= SUPPLIED RECORDS =
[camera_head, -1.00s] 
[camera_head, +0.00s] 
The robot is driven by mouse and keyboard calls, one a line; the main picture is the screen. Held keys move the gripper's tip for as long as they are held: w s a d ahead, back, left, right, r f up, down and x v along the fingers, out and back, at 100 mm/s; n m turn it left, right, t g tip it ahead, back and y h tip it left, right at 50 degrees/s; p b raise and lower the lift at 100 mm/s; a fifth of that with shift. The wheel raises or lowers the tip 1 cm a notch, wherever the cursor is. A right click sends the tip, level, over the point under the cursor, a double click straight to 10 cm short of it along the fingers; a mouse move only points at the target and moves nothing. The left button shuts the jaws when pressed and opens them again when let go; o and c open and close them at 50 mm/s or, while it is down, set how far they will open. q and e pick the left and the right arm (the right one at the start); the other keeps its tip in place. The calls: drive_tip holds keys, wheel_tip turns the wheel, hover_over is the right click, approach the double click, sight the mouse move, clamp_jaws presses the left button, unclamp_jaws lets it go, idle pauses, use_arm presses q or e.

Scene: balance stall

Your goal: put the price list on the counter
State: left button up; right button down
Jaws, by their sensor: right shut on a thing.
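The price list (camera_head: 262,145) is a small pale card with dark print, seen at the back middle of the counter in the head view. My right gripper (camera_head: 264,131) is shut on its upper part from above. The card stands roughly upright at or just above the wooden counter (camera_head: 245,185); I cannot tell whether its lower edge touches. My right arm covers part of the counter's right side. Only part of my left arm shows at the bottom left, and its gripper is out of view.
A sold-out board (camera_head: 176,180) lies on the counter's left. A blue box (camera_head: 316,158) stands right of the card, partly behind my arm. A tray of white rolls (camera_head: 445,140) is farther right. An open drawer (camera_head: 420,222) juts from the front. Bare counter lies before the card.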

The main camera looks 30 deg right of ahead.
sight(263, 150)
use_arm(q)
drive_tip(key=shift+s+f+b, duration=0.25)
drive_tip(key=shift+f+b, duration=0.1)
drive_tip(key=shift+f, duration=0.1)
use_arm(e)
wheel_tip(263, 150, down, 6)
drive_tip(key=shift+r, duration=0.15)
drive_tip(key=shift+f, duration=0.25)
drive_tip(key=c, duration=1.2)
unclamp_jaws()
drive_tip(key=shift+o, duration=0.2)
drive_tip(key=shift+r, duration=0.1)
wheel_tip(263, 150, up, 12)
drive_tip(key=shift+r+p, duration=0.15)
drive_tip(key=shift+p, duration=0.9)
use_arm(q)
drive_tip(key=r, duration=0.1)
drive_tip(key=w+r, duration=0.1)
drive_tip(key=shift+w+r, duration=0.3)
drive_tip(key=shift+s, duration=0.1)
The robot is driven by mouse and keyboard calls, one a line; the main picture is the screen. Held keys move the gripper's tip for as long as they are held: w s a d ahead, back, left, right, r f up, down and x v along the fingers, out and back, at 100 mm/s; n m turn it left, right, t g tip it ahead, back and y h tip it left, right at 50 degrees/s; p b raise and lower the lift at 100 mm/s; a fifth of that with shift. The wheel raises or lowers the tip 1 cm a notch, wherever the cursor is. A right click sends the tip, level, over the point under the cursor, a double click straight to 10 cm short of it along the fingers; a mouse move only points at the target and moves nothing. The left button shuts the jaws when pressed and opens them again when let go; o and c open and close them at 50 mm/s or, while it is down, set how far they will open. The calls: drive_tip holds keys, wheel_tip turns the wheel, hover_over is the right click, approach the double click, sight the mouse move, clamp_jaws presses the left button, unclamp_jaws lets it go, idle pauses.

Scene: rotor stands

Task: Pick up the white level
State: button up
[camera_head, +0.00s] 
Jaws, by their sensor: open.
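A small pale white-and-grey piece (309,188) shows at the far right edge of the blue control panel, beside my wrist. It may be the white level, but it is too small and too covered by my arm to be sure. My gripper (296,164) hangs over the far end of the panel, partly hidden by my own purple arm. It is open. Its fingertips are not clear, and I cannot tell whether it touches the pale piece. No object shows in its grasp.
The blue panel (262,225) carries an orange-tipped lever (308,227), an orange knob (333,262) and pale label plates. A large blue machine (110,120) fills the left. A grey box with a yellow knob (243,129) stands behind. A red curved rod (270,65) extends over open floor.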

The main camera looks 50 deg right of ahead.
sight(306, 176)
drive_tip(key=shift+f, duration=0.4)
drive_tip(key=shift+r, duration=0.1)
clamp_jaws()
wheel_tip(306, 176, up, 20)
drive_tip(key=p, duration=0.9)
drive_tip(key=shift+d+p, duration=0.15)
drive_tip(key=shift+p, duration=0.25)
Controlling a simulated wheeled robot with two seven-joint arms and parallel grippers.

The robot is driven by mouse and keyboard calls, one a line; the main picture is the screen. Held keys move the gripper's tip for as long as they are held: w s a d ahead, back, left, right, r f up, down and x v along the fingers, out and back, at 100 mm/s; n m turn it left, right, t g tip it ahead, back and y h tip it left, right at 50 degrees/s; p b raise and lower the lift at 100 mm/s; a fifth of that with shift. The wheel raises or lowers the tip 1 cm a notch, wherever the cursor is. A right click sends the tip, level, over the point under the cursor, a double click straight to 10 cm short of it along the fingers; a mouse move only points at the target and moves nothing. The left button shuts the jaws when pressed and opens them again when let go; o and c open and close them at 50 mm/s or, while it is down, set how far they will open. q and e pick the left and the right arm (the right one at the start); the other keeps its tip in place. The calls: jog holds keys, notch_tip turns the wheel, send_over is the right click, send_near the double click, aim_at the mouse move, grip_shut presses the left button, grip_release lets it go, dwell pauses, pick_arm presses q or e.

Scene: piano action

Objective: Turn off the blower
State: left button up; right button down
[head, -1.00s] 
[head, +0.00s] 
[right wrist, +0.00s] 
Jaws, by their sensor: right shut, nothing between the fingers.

= STATED EXERCISE =
Report how many lines in the listing above include the word "Scene". Give nothing but the number.

= FINISHED ANSWER =
3